■ **DO THIS**
Return, exactly as written, the lines from the one containing "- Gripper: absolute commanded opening" through the one containing "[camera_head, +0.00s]", with both ends included.
— BEGIN EXTRACTED MATERIAL —
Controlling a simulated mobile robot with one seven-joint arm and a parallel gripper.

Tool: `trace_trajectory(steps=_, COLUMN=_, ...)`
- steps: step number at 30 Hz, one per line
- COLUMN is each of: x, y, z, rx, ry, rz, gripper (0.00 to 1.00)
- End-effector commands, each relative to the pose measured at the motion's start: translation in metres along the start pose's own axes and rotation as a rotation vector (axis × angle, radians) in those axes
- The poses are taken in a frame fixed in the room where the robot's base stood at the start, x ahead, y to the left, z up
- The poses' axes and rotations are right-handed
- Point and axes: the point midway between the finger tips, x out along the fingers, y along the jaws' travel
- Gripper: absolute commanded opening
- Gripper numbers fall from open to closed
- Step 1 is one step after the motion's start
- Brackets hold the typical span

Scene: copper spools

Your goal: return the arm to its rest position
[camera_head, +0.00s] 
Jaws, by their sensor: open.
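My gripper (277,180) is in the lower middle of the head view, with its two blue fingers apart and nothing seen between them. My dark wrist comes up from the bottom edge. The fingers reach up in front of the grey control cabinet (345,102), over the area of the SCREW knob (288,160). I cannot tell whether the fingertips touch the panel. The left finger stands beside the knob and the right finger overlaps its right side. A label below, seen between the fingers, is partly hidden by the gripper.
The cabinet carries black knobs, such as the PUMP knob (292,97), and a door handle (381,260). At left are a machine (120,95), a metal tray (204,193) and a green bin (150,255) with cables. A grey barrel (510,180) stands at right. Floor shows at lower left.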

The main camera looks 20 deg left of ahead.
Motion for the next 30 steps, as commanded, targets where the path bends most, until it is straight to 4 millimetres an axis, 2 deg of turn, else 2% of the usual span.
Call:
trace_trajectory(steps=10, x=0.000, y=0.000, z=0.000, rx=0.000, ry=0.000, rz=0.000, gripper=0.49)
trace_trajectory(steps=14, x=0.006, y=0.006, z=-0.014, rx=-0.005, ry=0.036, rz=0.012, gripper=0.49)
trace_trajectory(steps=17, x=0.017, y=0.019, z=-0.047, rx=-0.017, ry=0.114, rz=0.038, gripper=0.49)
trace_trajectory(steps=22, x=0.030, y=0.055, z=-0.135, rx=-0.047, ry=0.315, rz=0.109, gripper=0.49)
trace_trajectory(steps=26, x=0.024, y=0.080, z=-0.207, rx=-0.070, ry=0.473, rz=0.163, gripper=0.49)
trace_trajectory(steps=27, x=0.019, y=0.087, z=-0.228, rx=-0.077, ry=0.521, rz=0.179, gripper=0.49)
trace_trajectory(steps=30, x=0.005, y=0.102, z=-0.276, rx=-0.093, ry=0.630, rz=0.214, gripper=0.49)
— END EXTRACTED MATERIAL —
— BEGIN EXTRACTED MATERIAL —
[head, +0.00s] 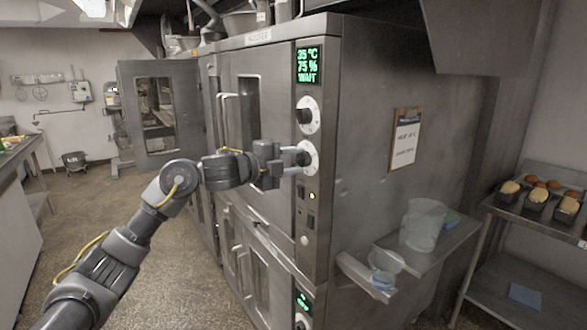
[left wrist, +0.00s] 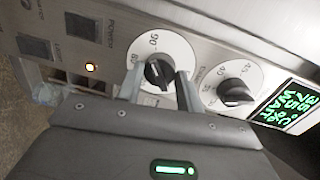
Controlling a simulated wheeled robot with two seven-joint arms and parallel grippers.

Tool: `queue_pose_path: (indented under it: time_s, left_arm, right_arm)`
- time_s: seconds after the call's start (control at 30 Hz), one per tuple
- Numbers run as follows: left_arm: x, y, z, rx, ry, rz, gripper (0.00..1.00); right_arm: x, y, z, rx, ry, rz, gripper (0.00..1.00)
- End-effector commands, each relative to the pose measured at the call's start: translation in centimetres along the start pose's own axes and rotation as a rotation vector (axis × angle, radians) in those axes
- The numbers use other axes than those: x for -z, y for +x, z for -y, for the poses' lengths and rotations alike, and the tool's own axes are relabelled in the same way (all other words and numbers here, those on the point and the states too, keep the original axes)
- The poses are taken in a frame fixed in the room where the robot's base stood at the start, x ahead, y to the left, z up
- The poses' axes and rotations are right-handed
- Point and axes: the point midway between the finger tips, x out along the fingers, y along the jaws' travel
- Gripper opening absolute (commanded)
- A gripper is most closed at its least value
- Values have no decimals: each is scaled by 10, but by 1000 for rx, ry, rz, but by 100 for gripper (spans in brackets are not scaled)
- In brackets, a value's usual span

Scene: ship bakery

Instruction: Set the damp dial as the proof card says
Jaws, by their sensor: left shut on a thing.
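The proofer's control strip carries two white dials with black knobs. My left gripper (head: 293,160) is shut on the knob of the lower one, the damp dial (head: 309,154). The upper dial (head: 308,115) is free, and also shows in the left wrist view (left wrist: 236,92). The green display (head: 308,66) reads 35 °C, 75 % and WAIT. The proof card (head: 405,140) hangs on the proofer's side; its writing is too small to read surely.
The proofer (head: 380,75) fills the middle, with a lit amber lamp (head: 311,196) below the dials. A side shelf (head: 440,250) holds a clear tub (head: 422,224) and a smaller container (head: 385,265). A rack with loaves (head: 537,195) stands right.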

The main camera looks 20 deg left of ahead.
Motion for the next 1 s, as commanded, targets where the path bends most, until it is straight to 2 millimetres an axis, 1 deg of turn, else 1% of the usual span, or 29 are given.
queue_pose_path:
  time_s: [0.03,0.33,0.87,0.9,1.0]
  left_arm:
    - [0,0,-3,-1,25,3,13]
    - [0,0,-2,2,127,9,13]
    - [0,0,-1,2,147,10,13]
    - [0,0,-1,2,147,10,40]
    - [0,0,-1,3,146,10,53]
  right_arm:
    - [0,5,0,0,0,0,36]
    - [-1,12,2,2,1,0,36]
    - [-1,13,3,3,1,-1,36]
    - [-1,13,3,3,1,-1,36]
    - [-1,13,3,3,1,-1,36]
— END EXTRACTED MATERIAL —
■ **ANSWER**
- Gripper: absolute commanded opening
- Gripper numbers fall from open to closed
- Step 1 is one step after the motion's start
- Brackets hold the typical span

Scene: copper spools

Your goal: return the arm to its rest position
[camera_head, +0.00s] 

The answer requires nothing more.